## START Extracted records
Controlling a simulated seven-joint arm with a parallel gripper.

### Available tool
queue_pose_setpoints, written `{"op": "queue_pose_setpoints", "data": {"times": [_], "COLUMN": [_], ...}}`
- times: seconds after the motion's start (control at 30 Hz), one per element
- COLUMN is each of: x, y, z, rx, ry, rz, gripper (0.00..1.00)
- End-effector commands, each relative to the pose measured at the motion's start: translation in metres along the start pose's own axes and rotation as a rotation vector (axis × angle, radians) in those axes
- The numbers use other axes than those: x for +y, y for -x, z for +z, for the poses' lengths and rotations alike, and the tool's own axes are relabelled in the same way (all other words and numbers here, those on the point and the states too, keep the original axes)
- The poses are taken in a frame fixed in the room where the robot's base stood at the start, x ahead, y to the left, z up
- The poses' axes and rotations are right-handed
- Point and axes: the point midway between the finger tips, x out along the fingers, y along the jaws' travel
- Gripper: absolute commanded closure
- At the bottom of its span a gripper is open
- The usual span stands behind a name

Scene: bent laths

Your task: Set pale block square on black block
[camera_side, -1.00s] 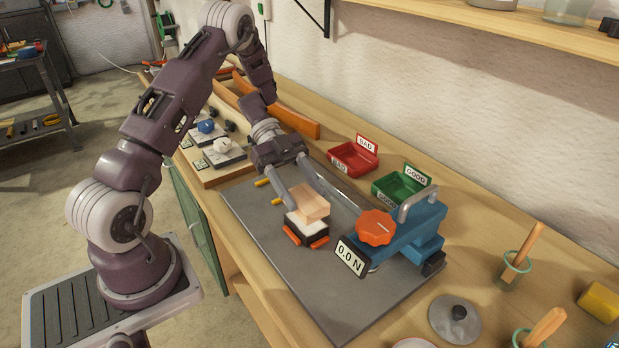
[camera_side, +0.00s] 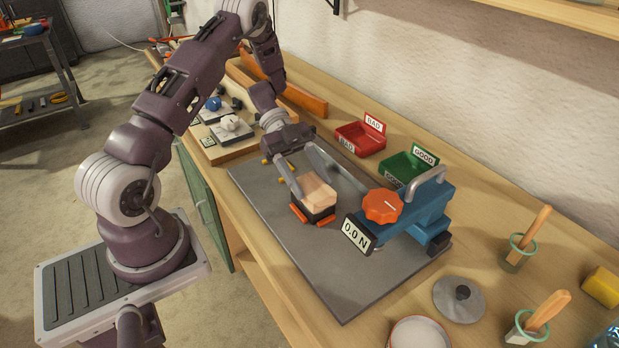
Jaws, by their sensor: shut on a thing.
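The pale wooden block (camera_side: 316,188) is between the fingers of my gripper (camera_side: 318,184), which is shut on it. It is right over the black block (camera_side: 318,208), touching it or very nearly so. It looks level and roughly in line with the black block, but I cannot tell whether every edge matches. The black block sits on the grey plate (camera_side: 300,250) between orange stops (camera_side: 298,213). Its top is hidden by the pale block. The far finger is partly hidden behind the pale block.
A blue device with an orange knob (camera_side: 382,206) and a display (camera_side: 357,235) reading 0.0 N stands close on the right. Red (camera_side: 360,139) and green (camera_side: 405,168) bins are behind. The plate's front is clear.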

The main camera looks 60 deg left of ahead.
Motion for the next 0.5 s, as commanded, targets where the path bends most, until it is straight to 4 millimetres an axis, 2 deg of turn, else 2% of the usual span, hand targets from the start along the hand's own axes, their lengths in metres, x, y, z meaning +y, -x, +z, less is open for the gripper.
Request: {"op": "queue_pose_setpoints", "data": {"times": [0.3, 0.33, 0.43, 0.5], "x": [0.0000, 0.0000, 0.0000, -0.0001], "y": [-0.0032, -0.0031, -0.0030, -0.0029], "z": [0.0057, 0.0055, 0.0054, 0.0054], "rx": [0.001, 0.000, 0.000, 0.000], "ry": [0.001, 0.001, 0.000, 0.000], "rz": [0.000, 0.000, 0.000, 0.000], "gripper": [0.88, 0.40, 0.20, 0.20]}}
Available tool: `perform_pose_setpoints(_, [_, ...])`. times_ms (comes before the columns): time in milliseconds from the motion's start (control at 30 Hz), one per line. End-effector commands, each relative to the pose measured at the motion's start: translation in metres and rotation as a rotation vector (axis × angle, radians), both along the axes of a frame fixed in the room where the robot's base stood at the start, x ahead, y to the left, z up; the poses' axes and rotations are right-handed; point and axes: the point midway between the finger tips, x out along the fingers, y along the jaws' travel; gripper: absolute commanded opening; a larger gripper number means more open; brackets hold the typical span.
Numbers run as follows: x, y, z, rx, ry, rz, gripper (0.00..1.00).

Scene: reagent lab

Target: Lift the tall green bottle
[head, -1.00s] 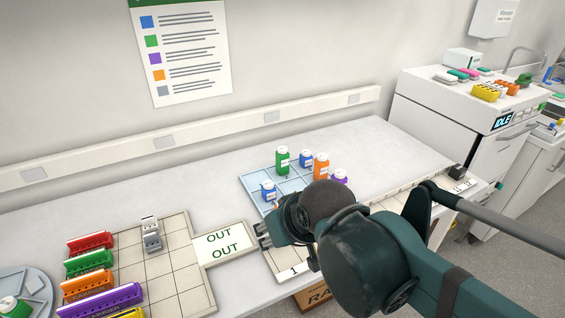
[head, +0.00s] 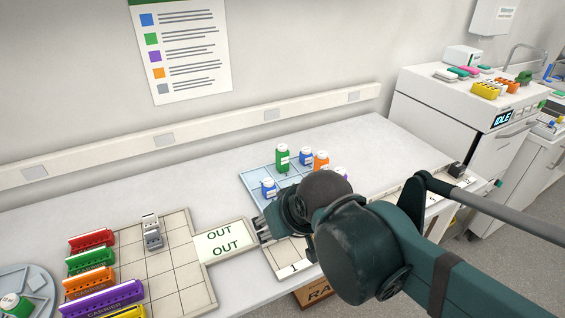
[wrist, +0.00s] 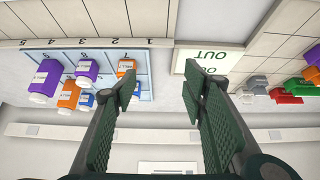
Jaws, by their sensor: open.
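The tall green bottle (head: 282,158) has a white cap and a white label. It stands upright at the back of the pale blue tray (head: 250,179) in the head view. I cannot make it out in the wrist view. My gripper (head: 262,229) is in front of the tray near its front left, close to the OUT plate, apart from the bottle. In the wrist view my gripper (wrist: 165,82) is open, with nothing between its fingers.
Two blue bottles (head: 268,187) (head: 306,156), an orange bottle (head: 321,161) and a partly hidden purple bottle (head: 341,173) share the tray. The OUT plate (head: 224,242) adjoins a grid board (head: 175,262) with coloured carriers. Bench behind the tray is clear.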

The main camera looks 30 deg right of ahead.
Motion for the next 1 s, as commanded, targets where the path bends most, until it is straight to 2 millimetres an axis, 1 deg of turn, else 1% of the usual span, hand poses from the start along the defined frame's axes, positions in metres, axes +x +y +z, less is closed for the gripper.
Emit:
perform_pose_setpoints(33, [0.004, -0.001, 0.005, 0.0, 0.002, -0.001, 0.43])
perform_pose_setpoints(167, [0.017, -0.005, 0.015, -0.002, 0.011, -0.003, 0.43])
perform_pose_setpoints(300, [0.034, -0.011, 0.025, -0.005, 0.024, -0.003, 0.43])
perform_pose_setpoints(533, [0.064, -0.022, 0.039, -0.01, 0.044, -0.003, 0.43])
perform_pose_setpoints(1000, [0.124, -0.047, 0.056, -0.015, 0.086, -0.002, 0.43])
## END Extracted records
## START Extracted records
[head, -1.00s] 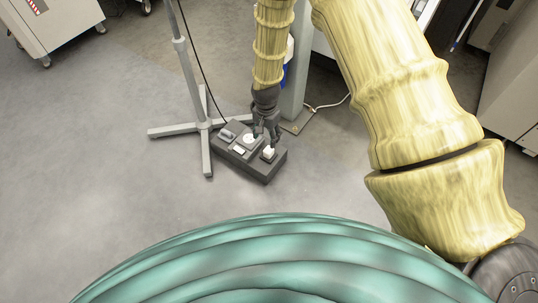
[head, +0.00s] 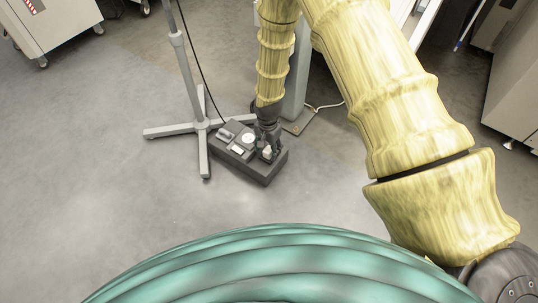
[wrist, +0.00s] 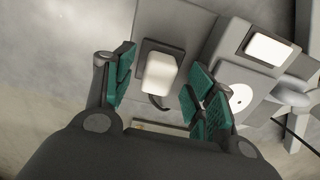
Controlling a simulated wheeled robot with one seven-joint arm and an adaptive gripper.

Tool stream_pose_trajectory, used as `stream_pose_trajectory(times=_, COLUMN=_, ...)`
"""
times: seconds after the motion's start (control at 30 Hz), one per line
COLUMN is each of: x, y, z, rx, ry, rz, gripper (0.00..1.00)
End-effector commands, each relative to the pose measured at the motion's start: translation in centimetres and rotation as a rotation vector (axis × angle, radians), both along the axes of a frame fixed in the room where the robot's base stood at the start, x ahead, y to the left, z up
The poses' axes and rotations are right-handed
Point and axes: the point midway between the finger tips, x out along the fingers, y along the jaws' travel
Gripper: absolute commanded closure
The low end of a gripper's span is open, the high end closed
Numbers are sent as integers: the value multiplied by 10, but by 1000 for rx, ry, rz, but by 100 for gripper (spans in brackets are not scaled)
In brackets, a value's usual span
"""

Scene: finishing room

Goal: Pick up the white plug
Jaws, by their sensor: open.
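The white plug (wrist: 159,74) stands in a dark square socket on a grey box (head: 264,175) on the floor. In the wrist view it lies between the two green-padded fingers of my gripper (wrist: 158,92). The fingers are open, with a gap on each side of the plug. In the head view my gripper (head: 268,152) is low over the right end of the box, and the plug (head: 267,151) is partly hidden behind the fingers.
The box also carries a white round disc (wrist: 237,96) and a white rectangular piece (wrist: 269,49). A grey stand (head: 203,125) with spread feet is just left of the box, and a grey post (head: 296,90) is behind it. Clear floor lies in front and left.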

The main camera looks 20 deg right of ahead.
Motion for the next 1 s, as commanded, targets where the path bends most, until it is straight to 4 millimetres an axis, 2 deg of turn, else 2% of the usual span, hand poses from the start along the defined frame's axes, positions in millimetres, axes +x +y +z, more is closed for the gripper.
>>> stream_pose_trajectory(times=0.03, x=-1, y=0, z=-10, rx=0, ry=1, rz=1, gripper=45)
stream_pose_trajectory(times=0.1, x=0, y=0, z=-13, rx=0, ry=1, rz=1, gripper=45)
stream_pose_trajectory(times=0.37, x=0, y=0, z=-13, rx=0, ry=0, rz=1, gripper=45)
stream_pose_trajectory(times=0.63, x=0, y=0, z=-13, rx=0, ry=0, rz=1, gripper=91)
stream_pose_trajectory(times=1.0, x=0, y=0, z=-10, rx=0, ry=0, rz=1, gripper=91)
## END Extracted records
What needs to be done - Set down exactly the lines above, from the line containing "Controlling a simulated seven-joint" through the line containing "[camera_side, +0.00s]". Skip the pictures.

Solution to the problem -
Controlling a simulated seven-joint arm with a parallel gripper.

### Available tool
queue_pose_setpoints, written `{"op": "queue_pose_setpoints", "data": {"times": [_], "COLUMN": [_], ...}}`
- times: seconds after the motion's start (control at 30 Hz), one per element
- COLUMN is each of: x, y, z, rx, ry, rz, gripper (0.00..1.00)
- End-effector commands, each relative to the pose measured at the motion's start: translation in metres along the start pose's own axes and rotation as a rotation vector (axis × angle, radians) in those axes
- The numbers use other axes than those: x for +y, y for -x, z for +z, for the poses' lengths and rotations alike, and the tool's own axes are relabelled in the same way (all other words and numbers here, those on the point and the states too, keep the original axes)
- The poses are taken in a frame fixed in the room where the robot's base stood at the start, x ahead, y to the left, z up
- The poses' axes and rotations are right-handed
- Point and axes: the point midway between the finger tips, x out along the fingers, y along the jaws' travel
- Gripper: absolute commanded closure
- At the bottom of its span a gripper is open
- The usual span stands behind a name

Scene: bent laths

Your task: Set pale block square on black block
[camera_side, -1.00s] 
[camera_side, +0.00s] 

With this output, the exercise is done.